King Rockefeller’s “Camelot on the Hudson”

In honor of the Legislative Correspondents’ Association annual show tomorrow night, we thought we’d set the scene for an earlier show, the association’s 71st in 1971. The play that year was a Camelot spoof, starring the A.P.’s Charles Dumas as King Laughsalot Rockefeller and Charles Holcomb of Gannett News as T. Merlin Hurd, the king’s fiscal wizard (budget director).

The event took place on Saturday, March 13, at the Thruway Hyatt House on Washington Ave., across from the Harriman Campus. Dinner was filet mignon, with apple pie and New York cheese for desert. The wine was a New York Chelois. The state’s political leadership—including Governor Nelson Rockefeller, U.S. Senator James Buckley, and New York City Mayor John Lindsay—was in attendance and prepared to be roasted by members of the press.

Program cover by Hy Rosen.

The show opened with a monologue addressed to the audience by the wizard:

Once there was a place called Camelot—

To all of us, we see it now as Albany,

A place, indeed, that makes you think a lot—

The strangest sights and sounds you’ll ever see.

For twelve long years our ruler’s been King Laughsalot,

Crusades he’s led three times to victory.

Now comes a man who hankers for the king’s spot,

He’d climb that rocky road to Albany….

The curtain rose on Camelot’s jousting field, where Democrat Arthur (Goldberg) the Pretender, played by LCA president Robert Fusco of the Troy Record, laid claim to the “throne of Albany.” The two men, accompanied by the chorus, then broke into a song (“Albany” to the tune of “Camelot”) about unplowed snow, unpaid parking tickets, state taxes and fees, and, of course, the South Mall. Rockefeller boasted, “The towers of my Mall are rising up here/I take and spend with great impunity.”

Several songs and a cameo by a two-headed Nixon-Agnew dragon later, the opponents prepared to do battle. The winner would take the throne; to the loser would go Princess Bella of Abzug, played by John McLoughlin, then a TU reporter, dressed in flowing robes and a floppy hat. (The following year, the 1972 LCA show would become the first to include female performers.)

Of course, the audience knew how the contest would end long before the curtain fell. Rockefeller had defeated Goldberg in the prior year’s gubernatorial election.

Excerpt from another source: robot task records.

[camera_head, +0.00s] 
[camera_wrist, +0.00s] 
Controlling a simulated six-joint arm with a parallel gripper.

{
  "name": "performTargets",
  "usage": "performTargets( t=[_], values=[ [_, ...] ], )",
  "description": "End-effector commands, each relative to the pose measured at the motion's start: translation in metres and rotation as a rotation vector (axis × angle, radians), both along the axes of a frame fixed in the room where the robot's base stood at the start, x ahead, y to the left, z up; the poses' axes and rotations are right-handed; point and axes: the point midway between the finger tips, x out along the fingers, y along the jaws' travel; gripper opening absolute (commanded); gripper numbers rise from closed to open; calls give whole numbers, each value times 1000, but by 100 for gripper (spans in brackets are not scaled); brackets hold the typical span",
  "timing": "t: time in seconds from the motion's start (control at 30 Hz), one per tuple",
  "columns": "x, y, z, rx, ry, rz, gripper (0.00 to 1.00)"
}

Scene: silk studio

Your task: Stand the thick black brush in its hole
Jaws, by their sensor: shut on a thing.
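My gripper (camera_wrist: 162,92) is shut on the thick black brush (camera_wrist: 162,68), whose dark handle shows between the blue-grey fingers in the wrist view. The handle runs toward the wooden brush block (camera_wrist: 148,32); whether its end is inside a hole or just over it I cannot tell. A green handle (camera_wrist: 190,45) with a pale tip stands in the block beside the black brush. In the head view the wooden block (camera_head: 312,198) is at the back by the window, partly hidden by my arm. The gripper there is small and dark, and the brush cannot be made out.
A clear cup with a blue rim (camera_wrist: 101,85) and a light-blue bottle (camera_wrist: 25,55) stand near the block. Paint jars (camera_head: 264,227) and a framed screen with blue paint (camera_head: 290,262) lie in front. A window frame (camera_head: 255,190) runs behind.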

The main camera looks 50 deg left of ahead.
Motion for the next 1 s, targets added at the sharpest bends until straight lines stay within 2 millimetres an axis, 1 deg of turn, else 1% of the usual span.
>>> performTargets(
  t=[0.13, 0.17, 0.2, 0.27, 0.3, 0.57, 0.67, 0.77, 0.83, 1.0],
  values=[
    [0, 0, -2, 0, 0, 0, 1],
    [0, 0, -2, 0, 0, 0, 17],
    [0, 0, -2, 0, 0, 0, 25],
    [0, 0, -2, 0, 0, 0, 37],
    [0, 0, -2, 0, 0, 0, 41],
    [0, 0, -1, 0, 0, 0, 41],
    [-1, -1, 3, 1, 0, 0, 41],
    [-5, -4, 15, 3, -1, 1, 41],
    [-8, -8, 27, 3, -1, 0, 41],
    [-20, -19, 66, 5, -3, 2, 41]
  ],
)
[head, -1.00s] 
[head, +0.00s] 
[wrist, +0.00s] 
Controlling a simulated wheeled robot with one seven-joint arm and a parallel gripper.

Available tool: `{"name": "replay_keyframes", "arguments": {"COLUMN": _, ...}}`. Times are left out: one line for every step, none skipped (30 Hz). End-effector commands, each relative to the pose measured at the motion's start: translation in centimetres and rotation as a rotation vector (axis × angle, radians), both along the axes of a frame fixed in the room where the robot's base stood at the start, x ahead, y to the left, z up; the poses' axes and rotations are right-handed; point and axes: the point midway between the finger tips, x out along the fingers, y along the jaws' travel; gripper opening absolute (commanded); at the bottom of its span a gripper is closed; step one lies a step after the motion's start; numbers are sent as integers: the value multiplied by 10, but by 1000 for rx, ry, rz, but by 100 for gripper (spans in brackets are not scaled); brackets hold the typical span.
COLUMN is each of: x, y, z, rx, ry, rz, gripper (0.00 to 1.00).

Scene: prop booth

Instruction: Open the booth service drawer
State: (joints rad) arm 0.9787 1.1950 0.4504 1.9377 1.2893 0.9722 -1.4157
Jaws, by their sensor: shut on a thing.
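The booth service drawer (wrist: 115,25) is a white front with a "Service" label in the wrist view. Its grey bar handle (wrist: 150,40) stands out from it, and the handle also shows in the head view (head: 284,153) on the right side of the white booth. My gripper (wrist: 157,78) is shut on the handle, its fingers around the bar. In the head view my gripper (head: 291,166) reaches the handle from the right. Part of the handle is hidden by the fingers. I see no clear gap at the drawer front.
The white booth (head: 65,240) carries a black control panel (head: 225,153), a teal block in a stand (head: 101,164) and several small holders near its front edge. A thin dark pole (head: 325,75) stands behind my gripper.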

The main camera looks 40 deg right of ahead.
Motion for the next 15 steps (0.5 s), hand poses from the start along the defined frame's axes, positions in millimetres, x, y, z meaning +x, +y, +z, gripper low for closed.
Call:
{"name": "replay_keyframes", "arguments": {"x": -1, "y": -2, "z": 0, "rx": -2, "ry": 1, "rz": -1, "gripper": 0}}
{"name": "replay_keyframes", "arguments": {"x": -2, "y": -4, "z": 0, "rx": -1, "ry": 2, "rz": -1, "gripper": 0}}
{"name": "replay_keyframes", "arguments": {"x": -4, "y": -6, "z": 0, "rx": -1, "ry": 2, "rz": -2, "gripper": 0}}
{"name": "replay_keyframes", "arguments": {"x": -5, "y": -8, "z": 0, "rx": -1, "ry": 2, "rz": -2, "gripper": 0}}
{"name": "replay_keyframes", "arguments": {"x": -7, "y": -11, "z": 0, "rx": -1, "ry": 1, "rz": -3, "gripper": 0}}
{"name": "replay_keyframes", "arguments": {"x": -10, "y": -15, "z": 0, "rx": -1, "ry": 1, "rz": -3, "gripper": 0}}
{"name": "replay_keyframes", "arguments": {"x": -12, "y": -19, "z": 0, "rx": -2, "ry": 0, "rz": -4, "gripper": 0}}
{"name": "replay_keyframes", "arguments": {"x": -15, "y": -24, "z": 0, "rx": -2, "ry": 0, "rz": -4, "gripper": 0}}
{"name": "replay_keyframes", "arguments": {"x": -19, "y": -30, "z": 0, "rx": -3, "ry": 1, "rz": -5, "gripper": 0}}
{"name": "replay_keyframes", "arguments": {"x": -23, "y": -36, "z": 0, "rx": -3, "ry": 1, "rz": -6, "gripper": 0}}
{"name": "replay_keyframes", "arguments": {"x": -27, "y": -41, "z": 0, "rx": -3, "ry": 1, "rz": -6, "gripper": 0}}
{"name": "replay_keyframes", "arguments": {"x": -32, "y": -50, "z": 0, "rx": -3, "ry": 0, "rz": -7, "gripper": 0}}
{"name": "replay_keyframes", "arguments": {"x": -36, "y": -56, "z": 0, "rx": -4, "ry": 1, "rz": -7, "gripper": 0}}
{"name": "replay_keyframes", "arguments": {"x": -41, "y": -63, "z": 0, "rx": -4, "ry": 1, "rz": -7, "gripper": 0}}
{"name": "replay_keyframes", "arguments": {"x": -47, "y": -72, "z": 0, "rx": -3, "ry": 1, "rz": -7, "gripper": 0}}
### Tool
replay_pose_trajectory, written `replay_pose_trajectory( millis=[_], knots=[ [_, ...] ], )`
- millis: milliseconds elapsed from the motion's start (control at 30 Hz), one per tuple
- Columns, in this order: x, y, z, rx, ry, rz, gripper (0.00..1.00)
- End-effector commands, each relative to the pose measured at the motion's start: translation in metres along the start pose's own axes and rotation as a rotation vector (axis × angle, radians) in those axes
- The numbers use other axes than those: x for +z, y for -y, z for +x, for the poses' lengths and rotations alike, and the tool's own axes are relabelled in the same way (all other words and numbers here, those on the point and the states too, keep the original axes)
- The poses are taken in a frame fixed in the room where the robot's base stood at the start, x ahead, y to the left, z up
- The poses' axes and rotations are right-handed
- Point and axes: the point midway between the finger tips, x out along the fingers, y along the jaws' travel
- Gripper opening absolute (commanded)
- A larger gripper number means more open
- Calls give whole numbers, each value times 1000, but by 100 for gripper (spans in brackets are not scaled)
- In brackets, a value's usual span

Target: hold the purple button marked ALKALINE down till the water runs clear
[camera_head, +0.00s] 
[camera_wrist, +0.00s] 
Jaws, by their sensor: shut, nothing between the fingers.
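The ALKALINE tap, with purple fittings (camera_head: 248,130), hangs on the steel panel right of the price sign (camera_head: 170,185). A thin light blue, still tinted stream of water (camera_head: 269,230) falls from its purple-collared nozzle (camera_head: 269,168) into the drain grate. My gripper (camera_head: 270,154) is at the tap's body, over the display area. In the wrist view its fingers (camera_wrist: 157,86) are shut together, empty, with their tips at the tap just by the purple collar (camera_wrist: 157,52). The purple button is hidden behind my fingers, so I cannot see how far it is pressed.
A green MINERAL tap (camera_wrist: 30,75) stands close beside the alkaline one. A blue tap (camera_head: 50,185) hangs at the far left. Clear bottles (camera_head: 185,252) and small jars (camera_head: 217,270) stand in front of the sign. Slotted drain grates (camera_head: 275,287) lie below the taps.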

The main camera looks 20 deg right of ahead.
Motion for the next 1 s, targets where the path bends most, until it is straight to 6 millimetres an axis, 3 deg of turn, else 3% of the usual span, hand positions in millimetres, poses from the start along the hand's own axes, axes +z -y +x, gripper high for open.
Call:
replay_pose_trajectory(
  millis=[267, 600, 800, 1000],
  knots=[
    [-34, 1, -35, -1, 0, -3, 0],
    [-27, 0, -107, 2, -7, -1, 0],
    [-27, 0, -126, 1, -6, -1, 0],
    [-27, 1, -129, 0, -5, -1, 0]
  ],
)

At the start of Act II, Hurd again addressed the audience:

Well, everything was beautiful—until the morning after,

When the king went to his counting house, he found not much for laughter,

He proclaimed to the land that the cupboard was bare,

So barren of cash that it gave him a scare.

He sent south to the Congress of Knights for some aid,

But it looks like he’s getting the shaft there.

The curtain opened on the throne room with the king bemoaning the dire fiscal state of his kingdom—something he had denied just the previous day. To remedy the situation, Rockefeller looked, once again, to Hurd. But the wizard lamented that the problem had grown beyond his power. “In short,” he informed the king, “we’ve run out of financial gimmicks.”

The evening ended with the promise of higher taxes to the tune of “You Made Me Love You.” The king sang, “They made me tax you/ I didn’t wanna do it.”

The closing number described Rockefeller’s “Camelot on the Hudson,” more realistically, as a place where both the South Mall and state budget “climb skyward” in tandem.

Note: The photograph of the script at the beginning of this post comes from the (not yet processed) LCA papers at University of Albany’s M. E. Grenander Department of Special Collections.